Apple Flan With Passionfruit Icing


For The Pastry-

1 1/4 Cups Plain Flour

90 Grams (3 oz) Butter

1 Egg Yolk

2 Teaspoons Lemon Juice

For The Filling-

425 Gram Can Pie Apple

1 Teaspoon Grated Lemon Rind

1 Tablespoon Sugar

300 ml Thickened Cream

For The Icing-

1 1/4 Cups Icing Sugar

1 Ripe Passionfruit

1 Teaspoon Butter

2 Tablespoons Milk.


First prepare the filling by combining the apples,lemon rind and sugar in a bowl and mash with a fork to break up any large lumps of apple.set aside.

Make  the pastry by sifting the flour into a basin,rub in cold butter pieces,mix to a firm dough with the egg yolk and lemon juice,wrap in cling film and refrigerate 30 minutes,after resting the dough roll it out to fit the base and sides of a 23 cm flan tin,trim the edges and prick the base all over with the tines of a fork,place the flan tin on a oven tray and and bake in a moderate oven 10-15 minutes or till golden brown,cool to room temperature.

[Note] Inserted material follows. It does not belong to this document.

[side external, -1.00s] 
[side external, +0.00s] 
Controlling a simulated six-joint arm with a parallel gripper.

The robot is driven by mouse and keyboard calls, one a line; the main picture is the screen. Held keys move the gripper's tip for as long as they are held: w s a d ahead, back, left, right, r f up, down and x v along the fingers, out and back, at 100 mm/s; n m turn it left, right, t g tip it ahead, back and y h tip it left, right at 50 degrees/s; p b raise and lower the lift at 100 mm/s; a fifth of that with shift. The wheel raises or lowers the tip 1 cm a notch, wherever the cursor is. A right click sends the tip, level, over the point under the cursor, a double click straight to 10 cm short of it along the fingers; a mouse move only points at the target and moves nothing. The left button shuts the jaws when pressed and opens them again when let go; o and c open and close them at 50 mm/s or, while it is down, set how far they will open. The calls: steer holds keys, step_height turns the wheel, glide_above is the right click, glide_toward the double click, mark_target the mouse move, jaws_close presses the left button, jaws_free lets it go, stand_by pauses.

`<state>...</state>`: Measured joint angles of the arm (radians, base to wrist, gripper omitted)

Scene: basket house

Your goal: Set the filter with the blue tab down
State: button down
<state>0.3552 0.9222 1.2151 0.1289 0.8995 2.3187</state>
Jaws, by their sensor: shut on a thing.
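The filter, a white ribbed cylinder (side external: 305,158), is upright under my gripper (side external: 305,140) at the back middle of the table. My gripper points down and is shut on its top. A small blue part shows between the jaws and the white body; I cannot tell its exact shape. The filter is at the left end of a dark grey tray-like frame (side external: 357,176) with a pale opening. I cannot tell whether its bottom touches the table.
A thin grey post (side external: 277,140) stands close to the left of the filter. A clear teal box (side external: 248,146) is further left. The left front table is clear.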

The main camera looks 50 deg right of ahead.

Spread the apple mixture into the pastry case,whip the cream till soft peaks form then spread over the apple mixture evenly to the edge of the pastry case.

Make the passion fruit icing by sifting the icing sugar into a heatproof basin,stir in passion fruit pulp butter and just enough of the milk to make a thick paste,heat the icing over a pan of simmering water stirring constantly till it is of spreading consistency then quickly spread over the flan ,refrigerate at least 1 hour before serving.